This reflects the highly simplified structure of the simulated data.
Real datasets often have a much more gradual decline in the screeplot,
likely reflecting the complex hierarchy of topics in actual
documents.
screeplot(fitted)
It’s also straightforward to calculate the share of total variance covered by successive principal components. Experimenting with this simulation, when some documents are much larger than others, \(k\) PCs might cover less than half of the total variance. In this case it covers about 65%. Again, note that the rotated varimax factors don’t correspond to the principal components; but the total covered variance remains the same.
## Variance coverage?
cumsum(fitted$sdev^2) / fitted$totalvar
## [1] 0.07689789 0.14466433 0.21018176 0.27420309 0.33636478 0.39492291
## [7] 0.45196354 0.50563725 0.55705654 0.57380104 0.57606900 0.57828256
## [13] 0.58048004 0.58264465 0.58479395 0.58691426 0.58902127 0.59107016
## [19] 0.59311409 0.59514063
data.frame(PC = 1:length(fitted$sdev),
cum_var = cumsum(fitted$sdev^2) / fitted$totalvar) |>
ggplot(aes(PC, cum_var)) +
geom_line() +
geom_point()
Fitting a conventional topic model (stm)
For comparison, we’ll also fit a conventional topic model using the
stm
package. To address the challenge of picking a number
of topics, it will conduct a topic estimation process when passed
K = 0
. With the simulation parameters and the random seed
used here, this process takes almost 12 seconds and produces a model
with 33 topics. We therefore do not automatically run the next
chunk.
tic()
corpus |>
cast_sparse(doc, word, n) |>
stm(K = 0, verbose = FALSE)
toc()
Setting K = k
gives us a fitted topic model in a few
seconds, about an order of magnitude slower than
tmfast()
.
tic()
fitted_stm = corpus |>
cast_sparse(doc, word, n) |>
stm(K = k, verbose = FALSE)
toc()
## 4.61 sec elapsed
Assessing accuracy
Using simulated data with true word-topic and topic-document distributions lets us check the accuracy of varimax-based topic models. Here we’ll develop a method proposed by Malaterre and Lareau (2022), comparing distributions using Hellinger distance. For discrete probability distributions \(p, q\) over the same space \(X\), the Hellinger distance is given by \[ d(p,q) = \frac{1}{\sqrt{2}} \sqrt{\sum_{x \in X} (\sqrt{p(x)} - \sqrt{q(x)})^2} = \frac{1}{\sqrt{2}} \lVert \sqrt p - \sqrt q \rVert_2.\] The last equation means that the Hellinger distance is the Euclidean (\(L^2\)-norm) distance between the square roots of the distributions. Some authors working with topic models sometimes compare distributions using the \(L^2\)-norm of the distributions themselves, without the square root. But this approach is flawed, since probability distributions can have different lengths in the \(L^2\) norm. (For example, the distribution \(\left< 1, 0\right>\) has \(L^2\) length 1, while \(\left< \frac{1}{2}, \frac{1}{2} \right>\) has \(L^2\) length approximately 1.19.)2
Hellinger distance satisfies the equation \[ 1 - d^2(p, q) = \sum_{x \in X} \sqrt{p(x)q(x)}.
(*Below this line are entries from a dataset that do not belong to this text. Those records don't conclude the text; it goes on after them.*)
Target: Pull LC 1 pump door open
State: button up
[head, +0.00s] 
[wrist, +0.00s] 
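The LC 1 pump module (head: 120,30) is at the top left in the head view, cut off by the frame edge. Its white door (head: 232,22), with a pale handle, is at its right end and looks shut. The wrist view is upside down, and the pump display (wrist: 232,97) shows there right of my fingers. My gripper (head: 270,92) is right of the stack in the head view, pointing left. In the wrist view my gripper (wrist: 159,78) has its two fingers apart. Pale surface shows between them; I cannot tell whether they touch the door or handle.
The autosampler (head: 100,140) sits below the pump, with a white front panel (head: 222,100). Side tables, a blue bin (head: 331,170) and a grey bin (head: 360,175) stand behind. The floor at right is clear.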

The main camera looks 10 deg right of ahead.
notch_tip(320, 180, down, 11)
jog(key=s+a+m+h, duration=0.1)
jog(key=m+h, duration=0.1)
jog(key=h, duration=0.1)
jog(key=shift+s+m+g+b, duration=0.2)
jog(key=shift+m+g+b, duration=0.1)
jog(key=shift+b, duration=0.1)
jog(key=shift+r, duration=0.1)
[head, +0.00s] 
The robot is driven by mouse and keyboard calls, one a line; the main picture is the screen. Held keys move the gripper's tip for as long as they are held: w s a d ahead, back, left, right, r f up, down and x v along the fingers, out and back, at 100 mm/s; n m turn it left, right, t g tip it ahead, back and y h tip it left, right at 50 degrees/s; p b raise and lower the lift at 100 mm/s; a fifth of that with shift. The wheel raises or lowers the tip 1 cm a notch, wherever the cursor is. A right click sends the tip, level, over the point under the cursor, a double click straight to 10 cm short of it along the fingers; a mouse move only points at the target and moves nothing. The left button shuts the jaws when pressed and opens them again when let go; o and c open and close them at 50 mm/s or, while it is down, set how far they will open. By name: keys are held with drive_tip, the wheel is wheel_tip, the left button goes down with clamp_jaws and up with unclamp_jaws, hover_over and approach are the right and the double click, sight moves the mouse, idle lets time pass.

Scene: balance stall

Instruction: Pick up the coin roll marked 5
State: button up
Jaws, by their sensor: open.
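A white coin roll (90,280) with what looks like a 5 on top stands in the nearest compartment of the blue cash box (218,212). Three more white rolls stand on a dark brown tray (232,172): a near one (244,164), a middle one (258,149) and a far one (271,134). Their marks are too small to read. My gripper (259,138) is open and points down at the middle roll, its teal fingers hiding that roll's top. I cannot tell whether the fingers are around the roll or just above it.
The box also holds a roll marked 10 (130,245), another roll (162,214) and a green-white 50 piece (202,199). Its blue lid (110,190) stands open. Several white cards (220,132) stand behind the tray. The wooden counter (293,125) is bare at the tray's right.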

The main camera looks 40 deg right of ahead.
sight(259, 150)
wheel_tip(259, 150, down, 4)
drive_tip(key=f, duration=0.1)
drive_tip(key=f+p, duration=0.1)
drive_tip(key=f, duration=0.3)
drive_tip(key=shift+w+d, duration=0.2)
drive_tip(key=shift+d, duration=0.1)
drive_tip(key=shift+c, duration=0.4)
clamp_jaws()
\] When working with topic models, we’re interested in pairwise
sets of Hellinger distances, either between all pairs of distributions
from a single set (for example, the topic distributions for each
document, as used in “discursive space” analysis [cite and
xref]) or two sets (for example, comparing fitted vs. true
word-topic distributions, as in this section). Working with two sets of
distributions \(P = \{p_i | i \in I\}\)
and \(Q = \{q_j | j \in J\}\), the
right-hand side of the last equation is equivalent to a matrix
multiplication.3 The hellinger()
function
provides S3 methods for calculating Hellinger pairwise distances given a
single dataframe, single matrix, or two dataframes or matrices.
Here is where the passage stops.